This concert is made possible with support from Garry & Diane Kvistad and the Woodstock Chimes Fund.

Nexus

Bob Becker
Bill Cahn
Russell Hartenberger
Garry Kvistad
Stacey Bowers, guest performer

SATURDAY, AUGUST 12, 2017, 6 pm

Program

Music for Pieces of Wood    Steve Reich (b. 1936)

Maverick Madness: A Group Improvisation   NEXUS

Tongues    Traditional Zimbabwean,    Arranged by NEXUS

Intermission

Ragtime Xylophone Music Selections | George Hamilton Green, Jr. (1893-1970)

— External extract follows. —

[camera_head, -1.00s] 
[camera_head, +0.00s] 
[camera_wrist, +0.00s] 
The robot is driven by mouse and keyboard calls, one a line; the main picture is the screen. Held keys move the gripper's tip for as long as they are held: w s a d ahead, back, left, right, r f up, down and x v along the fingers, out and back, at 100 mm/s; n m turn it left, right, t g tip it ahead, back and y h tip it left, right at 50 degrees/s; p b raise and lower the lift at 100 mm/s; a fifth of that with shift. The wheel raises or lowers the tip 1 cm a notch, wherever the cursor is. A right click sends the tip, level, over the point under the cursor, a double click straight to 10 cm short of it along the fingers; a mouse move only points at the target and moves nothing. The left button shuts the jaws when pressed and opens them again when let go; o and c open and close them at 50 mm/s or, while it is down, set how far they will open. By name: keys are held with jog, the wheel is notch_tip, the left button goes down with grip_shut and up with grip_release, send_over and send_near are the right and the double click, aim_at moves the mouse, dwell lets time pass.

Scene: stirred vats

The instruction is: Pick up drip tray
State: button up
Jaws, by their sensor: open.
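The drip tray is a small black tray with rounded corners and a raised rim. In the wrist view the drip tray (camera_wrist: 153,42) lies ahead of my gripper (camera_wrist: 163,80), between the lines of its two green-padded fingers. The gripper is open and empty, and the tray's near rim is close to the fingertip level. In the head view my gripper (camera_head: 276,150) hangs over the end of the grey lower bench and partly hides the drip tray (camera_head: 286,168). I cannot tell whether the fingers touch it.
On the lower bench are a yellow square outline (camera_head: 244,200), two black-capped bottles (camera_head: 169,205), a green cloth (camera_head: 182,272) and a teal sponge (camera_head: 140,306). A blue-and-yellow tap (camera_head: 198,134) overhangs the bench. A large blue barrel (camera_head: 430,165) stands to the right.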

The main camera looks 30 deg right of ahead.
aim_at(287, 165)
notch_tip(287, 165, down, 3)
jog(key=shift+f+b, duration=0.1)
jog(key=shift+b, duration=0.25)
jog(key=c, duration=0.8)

This concert is made possible with support from Garry & Diane Kvistad and the Woodstock Chimes Fund.

About the Artists

After close to four decades of continuous collaboration, the four master percussionists of NEXUS are internationally revered, not just for their virtuosity both as individual and group performers and their innovation and creativity, but for their ability to create extraordinary music out of just about anything: Swiss cowbells, Chinese drums, Tibetan prayer bowls, Middle Eastern hand drums, and Southeast Asian water buffalo bells, to name just a few. They create a staggering array of sounds and tones out of the broadest array of percussion instruments imaginable. With a repertoire ranging from military music to the novelty ragtime of the 1920s, from the haunting rhythms of Africa to the groundbreaking compositions of John Cage and Steve Reich, NEXUS delivers a stunningly virtuosic spectacle of sound, rhythm, and movement.

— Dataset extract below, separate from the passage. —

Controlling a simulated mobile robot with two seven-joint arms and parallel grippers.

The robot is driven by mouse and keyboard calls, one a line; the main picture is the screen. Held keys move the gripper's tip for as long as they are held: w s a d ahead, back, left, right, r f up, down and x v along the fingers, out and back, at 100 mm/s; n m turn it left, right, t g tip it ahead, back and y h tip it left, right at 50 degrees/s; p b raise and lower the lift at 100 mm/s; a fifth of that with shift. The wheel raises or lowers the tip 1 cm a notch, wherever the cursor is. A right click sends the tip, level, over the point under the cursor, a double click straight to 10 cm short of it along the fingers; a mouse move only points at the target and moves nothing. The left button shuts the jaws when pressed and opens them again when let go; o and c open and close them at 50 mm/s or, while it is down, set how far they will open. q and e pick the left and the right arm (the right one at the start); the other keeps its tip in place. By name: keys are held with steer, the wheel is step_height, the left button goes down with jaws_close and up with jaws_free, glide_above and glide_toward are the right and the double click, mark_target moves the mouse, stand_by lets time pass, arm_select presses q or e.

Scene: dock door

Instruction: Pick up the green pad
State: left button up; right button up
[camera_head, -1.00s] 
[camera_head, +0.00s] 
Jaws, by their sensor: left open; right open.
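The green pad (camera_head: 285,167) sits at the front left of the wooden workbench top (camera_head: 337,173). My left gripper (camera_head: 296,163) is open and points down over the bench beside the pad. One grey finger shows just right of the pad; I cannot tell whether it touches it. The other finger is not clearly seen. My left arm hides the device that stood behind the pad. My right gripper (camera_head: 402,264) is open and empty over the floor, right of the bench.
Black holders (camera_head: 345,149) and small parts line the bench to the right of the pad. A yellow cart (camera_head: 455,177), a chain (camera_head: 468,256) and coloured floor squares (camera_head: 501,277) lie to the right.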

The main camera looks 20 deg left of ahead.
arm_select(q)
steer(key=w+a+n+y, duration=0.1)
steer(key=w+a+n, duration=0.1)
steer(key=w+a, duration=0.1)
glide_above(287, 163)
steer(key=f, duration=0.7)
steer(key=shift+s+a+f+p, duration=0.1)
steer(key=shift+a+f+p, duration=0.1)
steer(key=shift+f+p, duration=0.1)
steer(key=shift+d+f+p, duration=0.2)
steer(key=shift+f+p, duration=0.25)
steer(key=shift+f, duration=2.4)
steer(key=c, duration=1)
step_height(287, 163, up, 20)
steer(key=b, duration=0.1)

The first, entirely improvised NEXUS concert in 1971 marked the formation of a group that would touch and entertain people of all levels of musical learning, in all genres of percussion music. Bob Becker, Bill Cahn, Russell Hartenberger, and Garry Kvistad are all solo virtuosos, as is Stacey Bowers; they all bring elements of their knowledge and character to a distinct and powerful whole. NEXUS stands out in the contemporary music scene for the innovation and diversity of its programs, its impressive history of collaborations and commissions, its revival of 1920s novelty ragtime xylophone music, and the influential improvisatory ideas of its members.

NEXUS’s widespread appeal has taken the group on tours of Australia, New Zealand, Asia, Brazil, Scandinavia, Europe, the US, and Canada. NEXUS is proud to have been the first Western percussion group to perform in the People’s Republic of China. The members of NEXUS have also enjoyed participating at numerous international music festivals, including Tanglewood, Ravinia, and Blossom, as well as the BBC Proms in London, Music Today, and many World Drum Festivals. NEXUS is the recipient of the Banff Centre for the Arts National Award and the Toronto Arts Award. The group was inducted into the Percussive Arts Society Hall of Fame in 1999, just before celebrating their thirtieth anniversary season.

Especially renowned for their improvisational skills, NEXUS was called upon to create the musical score for the National Film Board of Canada’s Inside Time, which won the 2008 Yorkton (Saskatchewan) Film Festival’s Golden Sheaf award for best social/political documentary and the 2008 Robert Brooks award for Documentary Cinematography. NEXUS also created the chilling score for the Academy Award-winning feature-length documentary The Man Who Skied Down Everest. NEXUS’s list of high-profile collaborators includes Steve Reich, the Kronos Quartet, the Canadian Brass, and clarinetist Richard Stoltzman.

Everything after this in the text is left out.